> RECORDS TO PROCESS
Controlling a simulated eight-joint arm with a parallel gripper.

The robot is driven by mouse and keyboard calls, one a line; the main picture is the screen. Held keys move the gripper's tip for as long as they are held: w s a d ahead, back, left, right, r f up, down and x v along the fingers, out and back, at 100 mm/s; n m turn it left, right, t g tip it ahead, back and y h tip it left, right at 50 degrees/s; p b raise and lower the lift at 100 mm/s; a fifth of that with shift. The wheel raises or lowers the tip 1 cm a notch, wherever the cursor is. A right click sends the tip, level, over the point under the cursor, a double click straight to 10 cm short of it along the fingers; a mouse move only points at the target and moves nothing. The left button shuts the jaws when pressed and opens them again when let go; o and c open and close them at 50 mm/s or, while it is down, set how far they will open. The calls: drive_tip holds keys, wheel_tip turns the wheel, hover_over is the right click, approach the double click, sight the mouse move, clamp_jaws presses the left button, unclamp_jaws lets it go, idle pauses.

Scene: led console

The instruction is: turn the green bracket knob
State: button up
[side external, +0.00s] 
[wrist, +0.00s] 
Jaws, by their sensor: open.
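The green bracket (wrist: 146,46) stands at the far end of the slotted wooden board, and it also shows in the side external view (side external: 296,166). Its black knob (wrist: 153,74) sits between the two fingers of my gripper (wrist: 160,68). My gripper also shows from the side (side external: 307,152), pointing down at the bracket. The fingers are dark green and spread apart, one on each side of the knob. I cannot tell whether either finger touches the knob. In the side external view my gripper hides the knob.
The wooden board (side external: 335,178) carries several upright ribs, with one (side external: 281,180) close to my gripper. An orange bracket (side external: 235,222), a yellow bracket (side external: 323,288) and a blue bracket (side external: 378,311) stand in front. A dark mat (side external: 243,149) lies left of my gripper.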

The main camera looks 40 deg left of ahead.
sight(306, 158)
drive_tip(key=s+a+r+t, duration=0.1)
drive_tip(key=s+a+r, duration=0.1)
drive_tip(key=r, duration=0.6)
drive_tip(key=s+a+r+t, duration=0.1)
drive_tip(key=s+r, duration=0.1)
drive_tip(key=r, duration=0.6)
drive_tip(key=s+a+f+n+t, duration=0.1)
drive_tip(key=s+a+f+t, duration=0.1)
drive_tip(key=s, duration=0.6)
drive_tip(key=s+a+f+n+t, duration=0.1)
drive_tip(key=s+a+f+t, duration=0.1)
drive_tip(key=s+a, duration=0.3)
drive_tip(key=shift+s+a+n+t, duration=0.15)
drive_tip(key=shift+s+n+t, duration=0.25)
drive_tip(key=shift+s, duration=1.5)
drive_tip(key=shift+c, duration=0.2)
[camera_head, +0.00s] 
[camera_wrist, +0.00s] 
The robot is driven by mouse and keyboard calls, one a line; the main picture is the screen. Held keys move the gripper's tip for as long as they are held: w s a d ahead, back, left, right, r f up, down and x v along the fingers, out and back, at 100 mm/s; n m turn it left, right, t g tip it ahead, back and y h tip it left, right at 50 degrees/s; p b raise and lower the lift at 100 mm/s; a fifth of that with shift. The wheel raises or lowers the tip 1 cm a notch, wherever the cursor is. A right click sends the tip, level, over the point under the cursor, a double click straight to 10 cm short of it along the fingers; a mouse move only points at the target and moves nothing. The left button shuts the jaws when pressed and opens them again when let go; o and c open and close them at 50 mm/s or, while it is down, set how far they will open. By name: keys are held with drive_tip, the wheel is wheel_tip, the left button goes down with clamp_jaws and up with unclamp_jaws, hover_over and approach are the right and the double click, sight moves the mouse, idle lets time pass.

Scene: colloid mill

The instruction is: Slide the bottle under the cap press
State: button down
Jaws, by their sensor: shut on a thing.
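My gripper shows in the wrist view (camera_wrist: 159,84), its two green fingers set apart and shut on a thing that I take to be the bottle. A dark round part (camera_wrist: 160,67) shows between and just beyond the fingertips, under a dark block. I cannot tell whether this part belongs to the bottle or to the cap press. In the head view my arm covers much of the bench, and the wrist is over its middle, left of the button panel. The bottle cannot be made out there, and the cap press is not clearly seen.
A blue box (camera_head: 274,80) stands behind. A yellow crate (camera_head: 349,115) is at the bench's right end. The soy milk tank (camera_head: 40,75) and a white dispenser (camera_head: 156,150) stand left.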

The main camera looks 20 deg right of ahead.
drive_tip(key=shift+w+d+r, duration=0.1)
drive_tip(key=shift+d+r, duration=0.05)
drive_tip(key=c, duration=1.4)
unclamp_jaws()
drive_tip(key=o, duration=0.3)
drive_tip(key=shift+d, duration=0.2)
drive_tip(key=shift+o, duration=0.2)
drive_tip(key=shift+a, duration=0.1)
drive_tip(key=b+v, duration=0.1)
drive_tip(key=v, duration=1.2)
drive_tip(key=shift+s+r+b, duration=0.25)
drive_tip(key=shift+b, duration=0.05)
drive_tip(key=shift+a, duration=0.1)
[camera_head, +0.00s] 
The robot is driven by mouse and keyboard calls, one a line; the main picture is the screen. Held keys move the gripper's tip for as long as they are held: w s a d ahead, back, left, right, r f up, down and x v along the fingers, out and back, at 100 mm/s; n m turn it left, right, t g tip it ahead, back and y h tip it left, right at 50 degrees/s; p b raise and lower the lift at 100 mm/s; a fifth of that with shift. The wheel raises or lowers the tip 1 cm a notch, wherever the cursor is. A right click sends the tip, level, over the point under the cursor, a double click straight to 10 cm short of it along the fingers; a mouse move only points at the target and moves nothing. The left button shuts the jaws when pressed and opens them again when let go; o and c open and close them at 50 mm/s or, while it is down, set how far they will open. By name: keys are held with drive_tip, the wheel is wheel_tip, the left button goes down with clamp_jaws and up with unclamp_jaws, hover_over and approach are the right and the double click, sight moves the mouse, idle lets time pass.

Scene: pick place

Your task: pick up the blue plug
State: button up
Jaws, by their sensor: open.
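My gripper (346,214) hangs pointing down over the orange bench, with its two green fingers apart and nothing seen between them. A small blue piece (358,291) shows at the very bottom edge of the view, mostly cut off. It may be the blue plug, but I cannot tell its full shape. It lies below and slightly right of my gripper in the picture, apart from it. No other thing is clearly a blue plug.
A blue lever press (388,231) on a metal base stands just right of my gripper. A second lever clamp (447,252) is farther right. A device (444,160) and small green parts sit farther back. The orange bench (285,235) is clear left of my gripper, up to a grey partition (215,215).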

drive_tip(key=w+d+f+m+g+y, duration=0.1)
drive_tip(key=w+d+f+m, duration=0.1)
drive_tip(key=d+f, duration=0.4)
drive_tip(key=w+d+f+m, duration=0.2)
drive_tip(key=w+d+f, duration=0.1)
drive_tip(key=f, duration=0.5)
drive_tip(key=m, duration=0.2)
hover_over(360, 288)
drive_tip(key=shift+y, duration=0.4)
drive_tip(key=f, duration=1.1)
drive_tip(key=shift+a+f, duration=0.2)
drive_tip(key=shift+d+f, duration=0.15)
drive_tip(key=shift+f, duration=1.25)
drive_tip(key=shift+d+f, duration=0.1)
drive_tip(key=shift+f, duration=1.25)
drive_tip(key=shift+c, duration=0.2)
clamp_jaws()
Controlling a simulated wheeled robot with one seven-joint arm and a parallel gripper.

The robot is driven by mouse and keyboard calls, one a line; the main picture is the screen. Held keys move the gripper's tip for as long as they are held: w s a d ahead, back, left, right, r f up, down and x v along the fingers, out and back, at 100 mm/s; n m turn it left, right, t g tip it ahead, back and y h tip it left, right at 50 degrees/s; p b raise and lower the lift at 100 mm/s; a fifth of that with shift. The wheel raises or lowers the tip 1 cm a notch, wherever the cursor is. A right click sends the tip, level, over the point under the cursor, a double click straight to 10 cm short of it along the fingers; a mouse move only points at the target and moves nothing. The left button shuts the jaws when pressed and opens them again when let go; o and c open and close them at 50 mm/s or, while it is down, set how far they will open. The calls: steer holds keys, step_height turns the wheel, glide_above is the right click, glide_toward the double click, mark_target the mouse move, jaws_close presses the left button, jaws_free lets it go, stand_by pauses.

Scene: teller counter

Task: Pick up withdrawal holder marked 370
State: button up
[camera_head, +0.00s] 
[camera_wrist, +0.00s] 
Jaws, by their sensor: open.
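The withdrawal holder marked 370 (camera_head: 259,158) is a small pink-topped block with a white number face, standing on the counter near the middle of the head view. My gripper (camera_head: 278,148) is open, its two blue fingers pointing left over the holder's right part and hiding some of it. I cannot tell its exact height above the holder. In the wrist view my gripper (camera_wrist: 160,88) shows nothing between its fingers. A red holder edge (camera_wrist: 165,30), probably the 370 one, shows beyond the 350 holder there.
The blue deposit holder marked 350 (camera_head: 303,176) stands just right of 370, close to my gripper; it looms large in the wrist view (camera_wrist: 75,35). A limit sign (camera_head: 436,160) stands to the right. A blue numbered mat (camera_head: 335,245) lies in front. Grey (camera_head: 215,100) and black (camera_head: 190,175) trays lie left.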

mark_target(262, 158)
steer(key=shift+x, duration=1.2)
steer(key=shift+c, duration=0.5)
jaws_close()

> BRIEF
Find every line that has "instruction" in it, then return those lines.

> COMPLETE RESPONSE
The instruction is: turn the green bracket knob
The instruction is: Slide the bottle under the cap press

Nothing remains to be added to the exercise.